Gu Kailai’s trial has been compared to that of the Gang of Four in December 1980. Since that show trial took place, many things have changed in the Chinese legal system, but some things have not. The conviction rate in the criminal courts remains at 99.1%, with a guilty verdict nearly inevitable once a suspect is charged and the police, not prosecutors, dominating charging decisions. Defence lawyers can be convicted of perjury if they challenge police evidence, e.g. if their client attempts to withdraw a confession obtained through torture, under the notorious Article 306, known as “Big Stick (dabang) 306”, of the Criminal Law.

If the acceptance of Gu Kailai’s defence meant that Article 18 was going to be respected more widely in China’s courts, that would be a cheering development. But all it really shows is that pre-determined verdicts in criminal cases in the PRC are still too often decided based on who the accused is and what outcome the political system needs, and not on the evidence.

Jackie Sheehan is Senior Fellow of the China Policy Institute and Associate Professor of the School of Contemporary Chinese Studies at the University of Nottingham.
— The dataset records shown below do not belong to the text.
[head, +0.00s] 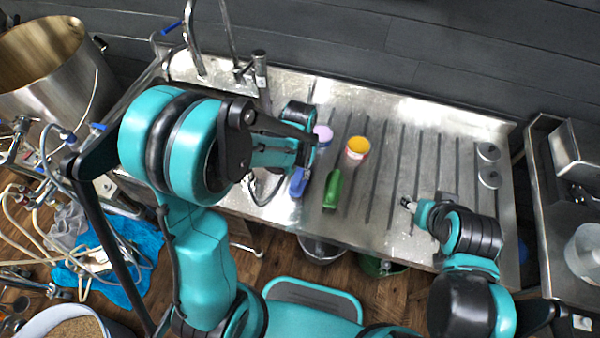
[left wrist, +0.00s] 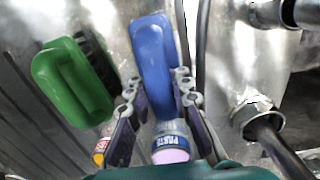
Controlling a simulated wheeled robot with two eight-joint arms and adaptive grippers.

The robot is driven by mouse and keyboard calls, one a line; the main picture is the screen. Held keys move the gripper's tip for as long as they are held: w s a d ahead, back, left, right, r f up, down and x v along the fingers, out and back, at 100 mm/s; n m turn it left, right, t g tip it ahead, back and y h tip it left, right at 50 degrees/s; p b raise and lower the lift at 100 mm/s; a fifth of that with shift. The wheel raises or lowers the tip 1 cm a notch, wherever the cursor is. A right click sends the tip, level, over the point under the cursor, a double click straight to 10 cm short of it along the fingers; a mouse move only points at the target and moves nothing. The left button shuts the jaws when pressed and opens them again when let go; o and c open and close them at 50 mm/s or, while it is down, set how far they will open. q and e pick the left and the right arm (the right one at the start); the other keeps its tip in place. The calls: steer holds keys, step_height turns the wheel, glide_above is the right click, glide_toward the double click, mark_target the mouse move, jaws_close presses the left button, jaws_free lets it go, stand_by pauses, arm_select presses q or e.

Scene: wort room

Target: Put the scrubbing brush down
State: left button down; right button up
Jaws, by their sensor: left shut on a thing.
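A blue scrubbing brush (head: 298,182) is in my left gripper, low over the ribbed steel drainboard. In the left wrist view the blue brush (left wrist: 152,50) lies between the two fingertips (left wrist: 158,88), which close on its sides. Its bristles are hidden, and I cannot tell whether it touches the steel. A green brush (head: 333,188) lies to its right on the drainboard; the left wrist view shows dark bristles along the green brush (left wrist: 72,82). My right gripper (head: 408,203) is over the drainboard's right part, too small to read its jaws.
A pink-lidded paste jar (left wrist: 170,148) and a yellow-topped tub (head: 357,150) stand near my left gripper. The steel drainboard (head: 400,170) is clear between the tub and two round metal pieces (head: 489,165) at right. A tap (head: 195,45) rises behind the sink.

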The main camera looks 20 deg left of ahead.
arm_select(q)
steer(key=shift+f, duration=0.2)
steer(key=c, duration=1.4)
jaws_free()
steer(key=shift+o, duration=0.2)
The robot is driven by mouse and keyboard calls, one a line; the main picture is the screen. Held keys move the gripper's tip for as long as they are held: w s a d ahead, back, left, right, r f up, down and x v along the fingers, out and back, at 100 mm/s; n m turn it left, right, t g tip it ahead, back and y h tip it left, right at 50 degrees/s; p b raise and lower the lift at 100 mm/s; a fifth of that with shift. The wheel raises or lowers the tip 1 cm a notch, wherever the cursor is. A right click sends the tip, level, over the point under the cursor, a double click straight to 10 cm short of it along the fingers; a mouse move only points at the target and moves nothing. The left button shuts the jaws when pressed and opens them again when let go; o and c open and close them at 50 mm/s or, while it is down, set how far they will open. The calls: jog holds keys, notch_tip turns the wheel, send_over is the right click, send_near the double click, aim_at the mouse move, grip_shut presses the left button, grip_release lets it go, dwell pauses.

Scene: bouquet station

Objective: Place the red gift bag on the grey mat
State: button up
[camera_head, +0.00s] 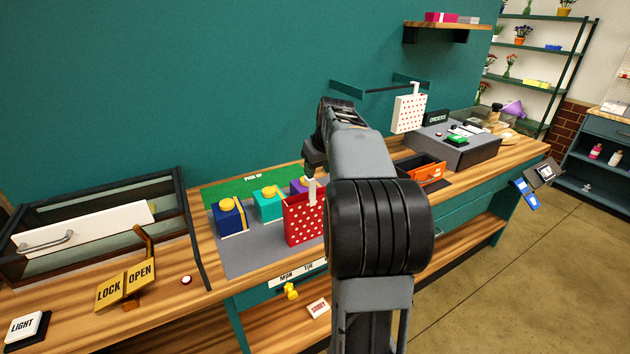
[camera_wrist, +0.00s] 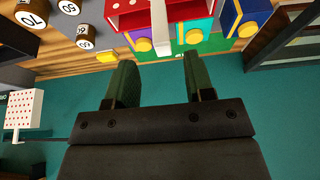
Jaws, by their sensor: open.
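The red gift bag (camera_head: 303,222) with white dots and a pale upright handle appears to stand upright at the front right of the grey mat (camera_head: 243,258). In the wrist view the red bag (camera_wrist: 122,20) is at the top edge, partly cut off, with its white handle (camera_wrist: 160,25) beyond and roughly between my fingertips. My gripper (camera_wrist: 158,72) is open, its two green fingers apart with nothing between them. In the head view my arm hides most of the gripper and the mat's right part.
Blue (camera_head: 229,216), teal (camera_head: 268,204) and purple (camera_head: 298,186) boxes with yellow tops stand behind and left of the bag. A white dotted bag (camera_head: 408,114) hangs from a wall rail.

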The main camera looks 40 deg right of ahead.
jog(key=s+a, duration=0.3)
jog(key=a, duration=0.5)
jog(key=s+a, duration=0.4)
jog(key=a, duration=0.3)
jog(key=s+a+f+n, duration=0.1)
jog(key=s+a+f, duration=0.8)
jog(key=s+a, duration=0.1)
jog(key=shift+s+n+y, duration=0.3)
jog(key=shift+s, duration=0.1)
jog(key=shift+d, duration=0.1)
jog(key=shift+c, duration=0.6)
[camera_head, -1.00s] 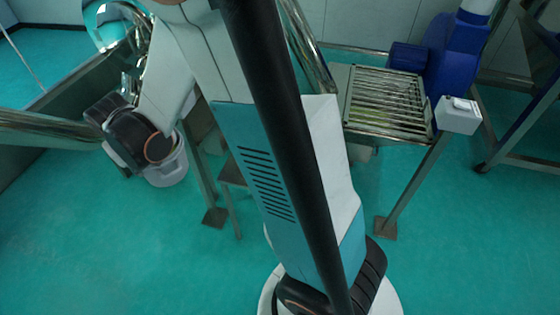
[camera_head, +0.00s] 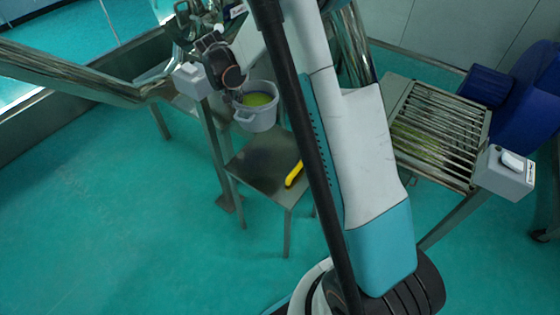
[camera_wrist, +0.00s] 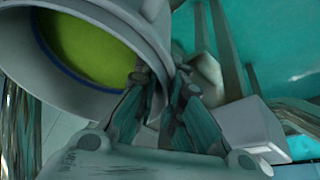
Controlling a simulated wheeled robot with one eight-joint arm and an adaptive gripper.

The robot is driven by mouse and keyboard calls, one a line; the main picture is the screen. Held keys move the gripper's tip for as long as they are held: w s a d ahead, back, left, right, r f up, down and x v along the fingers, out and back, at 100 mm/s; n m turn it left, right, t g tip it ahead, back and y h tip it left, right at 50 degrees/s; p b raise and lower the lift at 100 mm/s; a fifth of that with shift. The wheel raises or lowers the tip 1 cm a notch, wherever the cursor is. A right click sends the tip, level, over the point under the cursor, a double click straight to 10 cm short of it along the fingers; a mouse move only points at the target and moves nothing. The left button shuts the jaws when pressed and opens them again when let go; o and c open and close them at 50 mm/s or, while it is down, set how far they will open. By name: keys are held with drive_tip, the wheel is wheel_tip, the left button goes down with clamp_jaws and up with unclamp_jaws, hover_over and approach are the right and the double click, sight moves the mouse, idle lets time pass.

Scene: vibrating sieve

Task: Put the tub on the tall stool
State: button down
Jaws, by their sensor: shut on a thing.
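The tub (camera_head: 257,121) is pale grey, with yellow-green contents and a raised rim. My gripper (camera_head: 238,98) is shut on the tub's left side in the head view. In the wrist view the tub (camera_wrist: 135,42) fills the upper left, and the fingers (camera_wrist: 163,105) close at its rim. The tub is roughly upright, at the back edge of a dark metal stool (camera_head: 262,160) in the head view. I cannot tell whether it touches the stool top. My arm hides part of the stool's right side.
A yellow object (camera_head: 294,173) lies on the stool's right part. A metal rail frame with a grey box (camera_head: 192,79) stands at the left. A slatted sieve (camera_head: 436,130) with a grey switch box (camera_head: 504,170) and blue machine (camera_head: 535,100) stand at the right. Floor at lower left is clear.

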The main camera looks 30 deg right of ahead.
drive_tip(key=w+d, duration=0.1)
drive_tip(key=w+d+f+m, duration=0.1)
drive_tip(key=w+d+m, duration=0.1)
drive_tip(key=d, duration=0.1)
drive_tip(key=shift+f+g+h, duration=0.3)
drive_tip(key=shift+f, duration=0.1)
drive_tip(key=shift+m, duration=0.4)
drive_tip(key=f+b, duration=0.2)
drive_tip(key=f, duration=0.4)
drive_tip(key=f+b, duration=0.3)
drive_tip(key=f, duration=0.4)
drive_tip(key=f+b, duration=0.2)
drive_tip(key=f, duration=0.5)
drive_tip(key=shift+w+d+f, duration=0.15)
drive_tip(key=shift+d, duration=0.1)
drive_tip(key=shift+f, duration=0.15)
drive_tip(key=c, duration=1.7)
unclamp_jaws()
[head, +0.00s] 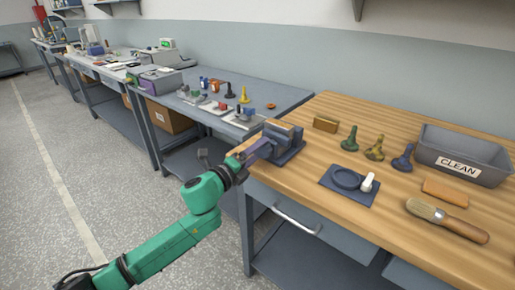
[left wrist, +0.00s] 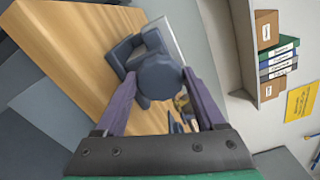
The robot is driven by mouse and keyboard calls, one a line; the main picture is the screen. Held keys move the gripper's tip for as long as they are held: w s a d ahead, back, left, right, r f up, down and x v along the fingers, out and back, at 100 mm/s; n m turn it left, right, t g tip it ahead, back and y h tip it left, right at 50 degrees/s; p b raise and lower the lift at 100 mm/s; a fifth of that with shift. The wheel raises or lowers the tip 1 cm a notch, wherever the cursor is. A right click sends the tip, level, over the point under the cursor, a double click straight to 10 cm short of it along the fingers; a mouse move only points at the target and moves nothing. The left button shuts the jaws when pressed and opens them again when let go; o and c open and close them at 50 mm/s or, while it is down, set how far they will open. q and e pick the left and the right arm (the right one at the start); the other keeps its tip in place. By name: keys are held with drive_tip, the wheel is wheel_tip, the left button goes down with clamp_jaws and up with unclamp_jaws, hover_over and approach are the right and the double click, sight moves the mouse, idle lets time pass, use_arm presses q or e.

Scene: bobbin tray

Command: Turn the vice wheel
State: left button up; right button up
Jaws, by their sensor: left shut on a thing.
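The blue-grey vice (head: 286,143) stands at the left corner of the wooden bench, with a wood-coloured block at its jaws. My left gripper (head: 262,149) reaches it from the left, at its front end. In the left wrist view the vice body (left wrist: 150,43) lies beyond a round, dark blue-grey wheel (left wrist: 161,78). The purple fingers of my left gripper (left wrist: 161,85) are on either side of the wheel and shut on it. In the head view the wheel is mostly hidden by the gripper. My right gripper is not in view.
The wooden bench (head: 300,172) holds a wooden block (head: 326,124), several coloured bobbin-like pieces, a blue mat (head: 334,190), a brush (head: 447,218) and a grey CLEAN tray (head: 434,157). A drawer handle (head: 296,219) juts out below the bench front. Open floor lies to the left.

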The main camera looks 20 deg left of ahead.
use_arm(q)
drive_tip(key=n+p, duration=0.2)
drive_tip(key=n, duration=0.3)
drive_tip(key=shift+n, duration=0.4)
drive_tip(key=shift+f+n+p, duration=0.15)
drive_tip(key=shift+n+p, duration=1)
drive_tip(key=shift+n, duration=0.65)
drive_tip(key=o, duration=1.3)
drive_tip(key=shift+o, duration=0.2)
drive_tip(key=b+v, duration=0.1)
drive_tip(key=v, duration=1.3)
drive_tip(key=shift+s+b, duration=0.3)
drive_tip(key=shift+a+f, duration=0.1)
Opinions expressed in the CPI blog do not represent the views of the China Policy Institute or the School of Contemporary Chinese Studies at the University of Nottingham. They are the personal views of the bloggers/authors.

Comments

  1. This trial is a sham, not for the reasons Jackie gives, but because Neil Heywood has been set up as a fall guy, to blame for his own murder, undertaken by the supposedly deranged Mrs Bo fearful that her 24 year old spoilt boy now living in the USA was at risk. Though what risk we are not told. Heywood may have been an opportunist go-between, facilitating the likes of Mrs Bo and many others to spirit money out of China, but he is hardly in a position to defend himself thanks to Mrs Bo and her lackey. No evidence was presented that Heywood threatened the younger Bo. And since when has an unspecified threat to another been a sufficient justification for murder in any legal system, let alone China’s? The whole purpose of this fanciful story is to justify leniency for Mrs Bo. As Jackie makes so clear, such leniency was not shown to Mr Shaikh, a person unable to defend himself as indeed is the deceased Mr Heywood. The trial is proof – as if any was needed – that the criminal justice system in China is a sham political tool at the best of times, with decisions made without reference to any consistent evidence or rules that might purport to balance ‘facts’ of the case as the word justice would require.

  2. I have submitted an entry on this outcome as well. I really appreciate your views on these matters and the passion in expressing them, Dr Sheehan. And I’m not in disagreement with them. The diminished responsibility mitigation seems like a weak aspect of the plea bargain – the lesser of two evils here – death or life imprisonment. A smart woman like her would know what is best to do for her in the situation. I can’t help but feel, as my entry stipulates, that she has had to resign herself to a pre-determined fate rather than a legitimate trial, in spite of rigorous following of proper court proceedings as reported in state media.